February 2015 Sydney CBD Strata & Overview

16 February, 2015 / Vanessa Rader

The Sydney CBD office market has witnessed a strong resurgence in 2014 and these favourable results are expected to continue into 2015. Improved employment demand together with increases in the technology sector has assisted in the reduced vacancy position of the Sydney CBD, while continued demand for quality assets has pushed up capital values and reduced yields. residential conversions will see more withdrawals realised in the market. Strata have mirrored these trends as interest from both domestic and foreign investors create new highs in values despite record lows in turnover.

2014 was a strong year for the Sydney CBD Strata office market, while volumes were one of the lowest on record, the demand for investment stock resulted in a significant increase in capital values.

2014 was a strong year for the Sydney CBD Strata office market, while volumes were one of the lowest on record, the demand for investment stock resulted in a significant increase in capital values. During 2014 only $102.44 million changed hands in 137 transactions, this was down 18.13% on 2013 or 29.06% on 2012 results in terms of volume. With only 17,742sqm of stock of turning over during 2014, the capital value was significantly higher than any previous year averaging $5,774/sqm across the total CBD. This represents a staggering 13.38% increase on 2013 results which achieved $5,092/sqm. This growth was due to the strong increases in values in all precincts but Midtown and Core being the stand out performers, with strong increase by both domestic and foreign investors. A combination of low interest rates, limited availability of stock and the Asian influence has been the main drivers of this growth.

The volume of strata sales have been at a historical low despite the strong capital values on offer. Volumes were well split across Core $37.88 million, Western Corridor $32.82 million and Midtown $29.72 million while the Southern precinct had little transactional activity. All these volume levels were down on the previous year with the exception of Midtown which has had a 38.97% resurgence since last year. 2014 resulted in the smallest turnover for the Core on record which historically averages over $55 million or close to 10,000sqm, in strong contrast to this year’s 6,080sqm of turnover. While Western Corridor recorded a reduction on last year and Midtown up on the prior year these remained in line with an average range tracked historically. Demand has been strongest in the financial Core of Sydney however the push south and west of this precinct continues to be well accepted resulting in peak capital values.

With volumes down and demand levels high the increase in capital values is not surprising, however the level in which they have increased has bucked historical trends for some markets.
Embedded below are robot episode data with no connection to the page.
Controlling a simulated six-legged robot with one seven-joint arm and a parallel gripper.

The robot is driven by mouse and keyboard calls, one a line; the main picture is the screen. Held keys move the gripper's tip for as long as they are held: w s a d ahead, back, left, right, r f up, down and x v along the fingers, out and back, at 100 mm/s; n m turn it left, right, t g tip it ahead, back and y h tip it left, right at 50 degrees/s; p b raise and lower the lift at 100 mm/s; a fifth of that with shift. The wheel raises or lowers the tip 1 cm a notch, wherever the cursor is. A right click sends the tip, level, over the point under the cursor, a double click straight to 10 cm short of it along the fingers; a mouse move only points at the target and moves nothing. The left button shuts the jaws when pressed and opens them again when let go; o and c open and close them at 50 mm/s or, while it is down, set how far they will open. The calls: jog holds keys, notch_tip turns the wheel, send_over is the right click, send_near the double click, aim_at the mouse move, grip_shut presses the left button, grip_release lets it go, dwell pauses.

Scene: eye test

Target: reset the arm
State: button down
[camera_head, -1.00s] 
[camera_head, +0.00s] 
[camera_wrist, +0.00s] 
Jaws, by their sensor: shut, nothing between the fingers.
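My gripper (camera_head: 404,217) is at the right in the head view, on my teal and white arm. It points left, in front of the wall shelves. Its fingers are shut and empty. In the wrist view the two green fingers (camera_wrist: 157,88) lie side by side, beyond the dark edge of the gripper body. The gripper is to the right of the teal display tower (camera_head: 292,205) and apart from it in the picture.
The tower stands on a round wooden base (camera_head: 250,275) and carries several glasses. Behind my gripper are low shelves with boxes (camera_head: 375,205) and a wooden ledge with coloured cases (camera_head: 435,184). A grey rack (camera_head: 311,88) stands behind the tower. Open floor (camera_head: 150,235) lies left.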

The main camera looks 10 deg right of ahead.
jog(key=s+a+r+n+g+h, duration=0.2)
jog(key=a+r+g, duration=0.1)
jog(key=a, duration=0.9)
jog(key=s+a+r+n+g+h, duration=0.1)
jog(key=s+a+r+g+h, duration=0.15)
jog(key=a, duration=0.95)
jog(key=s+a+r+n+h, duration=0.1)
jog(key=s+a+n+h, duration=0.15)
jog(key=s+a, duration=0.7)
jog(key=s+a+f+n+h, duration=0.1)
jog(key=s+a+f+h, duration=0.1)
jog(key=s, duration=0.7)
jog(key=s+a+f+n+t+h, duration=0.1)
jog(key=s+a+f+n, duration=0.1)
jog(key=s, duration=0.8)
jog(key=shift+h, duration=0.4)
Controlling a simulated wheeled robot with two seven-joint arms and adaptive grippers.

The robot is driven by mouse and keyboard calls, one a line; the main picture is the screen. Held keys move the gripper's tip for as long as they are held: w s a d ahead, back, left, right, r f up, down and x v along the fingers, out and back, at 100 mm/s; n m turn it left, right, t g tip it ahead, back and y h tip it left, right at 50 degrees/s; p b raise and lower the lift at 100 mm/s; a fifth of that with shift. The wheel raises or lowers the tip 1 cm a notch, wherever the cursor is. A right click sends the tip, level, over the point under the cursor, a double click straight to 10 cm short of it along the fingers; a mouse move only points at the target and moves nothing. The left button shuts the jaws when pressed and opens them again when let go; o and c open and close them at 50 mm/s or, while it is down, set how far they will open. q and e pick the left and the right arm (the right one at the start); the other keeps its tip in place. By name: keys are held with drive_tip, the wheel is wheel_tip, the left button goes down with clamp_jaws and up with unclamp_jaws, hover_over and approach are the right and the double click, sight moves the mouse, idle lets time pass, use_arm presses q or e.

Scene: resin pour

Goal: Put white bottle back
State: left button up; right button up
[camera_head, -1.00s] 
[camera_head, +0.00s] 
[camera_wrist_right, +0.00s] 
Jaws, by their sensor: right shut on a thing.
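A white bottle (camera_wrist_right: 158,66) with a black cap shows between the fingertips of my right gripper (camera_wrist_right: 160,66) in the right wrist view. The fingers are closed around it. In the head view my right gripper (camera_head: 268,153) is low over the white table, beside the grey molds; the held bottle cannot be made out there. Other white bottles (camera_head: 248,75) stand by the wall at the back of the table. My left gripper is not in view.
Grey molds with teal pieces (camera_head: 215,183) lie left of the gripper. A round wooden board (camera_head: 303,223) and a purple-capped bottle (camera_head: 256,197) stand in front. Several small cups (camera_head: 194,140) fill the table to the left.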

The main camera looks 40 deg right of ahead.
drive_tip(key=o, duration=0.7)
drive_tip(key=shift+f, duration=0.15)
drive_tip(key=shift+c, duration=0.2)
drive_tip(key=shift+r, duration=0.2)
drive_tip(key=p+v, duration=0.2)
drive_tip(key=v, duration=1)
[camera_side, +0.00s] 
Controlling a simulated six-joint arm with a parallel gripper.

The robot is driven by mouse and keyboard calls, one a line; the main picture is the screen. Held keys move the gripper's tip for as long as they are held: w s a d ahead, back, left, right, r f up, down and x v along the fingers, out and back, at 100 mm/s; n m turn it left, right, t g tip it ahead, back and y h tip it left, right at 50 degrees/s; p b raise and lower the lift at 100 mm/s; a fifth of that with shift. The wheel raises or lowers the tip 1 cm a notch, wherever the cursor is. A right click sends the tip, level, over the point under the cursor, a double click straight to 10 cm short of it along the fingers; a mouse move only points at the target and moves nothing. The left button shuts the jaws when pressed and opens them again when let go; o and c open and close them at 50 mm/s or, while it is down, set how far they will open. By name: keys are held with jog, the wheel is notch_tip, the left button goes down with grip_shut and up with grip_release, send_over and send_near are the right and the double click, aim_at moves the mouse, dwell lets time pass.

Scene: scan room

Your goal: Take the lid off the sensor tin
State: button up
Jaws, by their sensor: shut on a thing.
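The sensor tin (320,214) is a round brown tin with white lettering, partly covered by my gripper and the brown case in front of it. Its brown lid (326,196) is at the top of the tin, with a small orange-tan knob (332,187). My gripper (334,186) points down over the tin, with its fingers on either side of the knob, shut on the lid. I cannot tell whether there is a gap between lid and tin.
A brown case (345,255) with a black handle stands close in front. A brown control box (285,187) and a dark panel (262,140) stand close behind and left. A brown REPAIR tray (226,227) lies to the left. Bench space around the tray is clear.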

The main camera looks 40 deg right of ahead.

The Core now averages $6,231/sqm which represents growth of 13.27% over the past 12 months, sales within 109 Pitt Street consistently recorded over $7,000/sqm while sales within 183 Macquarie Street have achieved in excess of $9,500/sqm driven by owner occupiers via SMSF’s and foreign buyers. Midtown recorded the strongest increase up 17.74% over the last year or 34.60% over a two year period to $5,746/sqm, this increase strongly skewed by foreign investment namely Chinese and Korean investors looking to secure investment stock towards the Chinatown and Koreatown districts. Western Corridor has been also been contested by private investors including SMSF’s taking advantage of the historical low interest rates together with foreign investors resulting in an increase of 12.51% to $5,517/sqm. The Southern precinct historically shows volatility in values due to the limited transactional evidence; the 2014 results are no different with these results remaining in line with the results of the past two years at $4,557/sqm.